23. Ethics / D. Deontological Ethics / 2. Duty
The Greeks have no notion of obligation or duty [Berlin]
     Full Idea: There is an absence among the Greeks of a notion of obligation, and hence of duty, which is difficult to grasp for people who read the Greeks through spectacles partly affected by the jews.
     From: Isaiah Berlin (The Roots of Romanticism [1965], Ch.1)
     A reaction: This doesn't quite fit early section of 'Republic', in which morality is a mutual agreement not to do harm. Presumably the Greek word 'deon' refers to what needs to be done, rather than to anyone's obligation to do it(?). Contracts need duty? Cf. 4133
23. Ethics / F. Existentialism / 1. Existentialism
Central to existentialism is the romantic idea that there is nothing to lean on [Berlin]
     Full Idea: The central sermon of existentialism is essentially a romantic one, namely, that there is in the world nothing to lean on.
     From: Isaiah Berlin (The Roots of Romanticism [1965], Ch.6)
     A reaction: He tracks this back to Kant's view that our knowledge of the world arises out of our own minds. So what is there to lean on? Rational consistency?
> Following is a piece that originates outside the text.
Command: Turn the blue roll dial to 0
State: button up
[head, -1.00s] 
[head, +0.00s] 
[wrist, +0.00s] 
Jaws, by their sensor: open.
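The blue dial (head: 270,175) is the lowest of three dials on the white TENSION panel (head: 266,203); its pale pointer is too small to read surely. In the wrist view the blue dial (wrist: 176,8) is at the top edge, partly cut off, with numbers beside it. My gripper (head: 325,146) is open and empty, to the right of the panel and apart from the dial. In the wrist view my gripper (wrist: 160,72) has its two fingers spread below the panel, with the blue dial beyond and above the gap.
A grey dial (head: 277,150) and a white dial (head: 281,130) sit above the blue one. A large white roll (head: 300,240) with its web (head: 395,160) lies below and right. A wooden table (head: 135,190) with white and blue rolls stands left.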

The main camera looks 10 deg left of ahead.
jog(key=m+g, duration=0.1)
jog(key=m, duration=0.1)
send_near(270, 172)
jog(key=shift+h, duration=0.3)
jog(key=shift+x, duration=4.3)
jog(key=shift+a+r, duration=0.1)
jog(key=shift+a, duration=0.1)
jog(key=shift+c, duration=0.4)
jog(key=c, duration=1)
Natural human excellence? God? Pleasure? Anonymous duty? I like the second one.
29. Religion / B. Monotheistic Religion / 2. Judaism
Judaism and Christianity views are based on paternal, family and tribal relations [Berlin]
     Full Idea: The notion from which both Judaism and Christianity to a large degree sprang is the notion of family life, the relations of father and son, perhaps the relations of members of a tribe to one another.
     From: Isaiah Berlin (The Roots of Romanticism [1965], Ch.1)
     A reaction: He compares this with Plato's mathematical view of reality. Key stories would be Abraham and Isaac, and Jesus being the 'son' of God, which both touch the killing of the child. Berlin means that the universe is explained this way.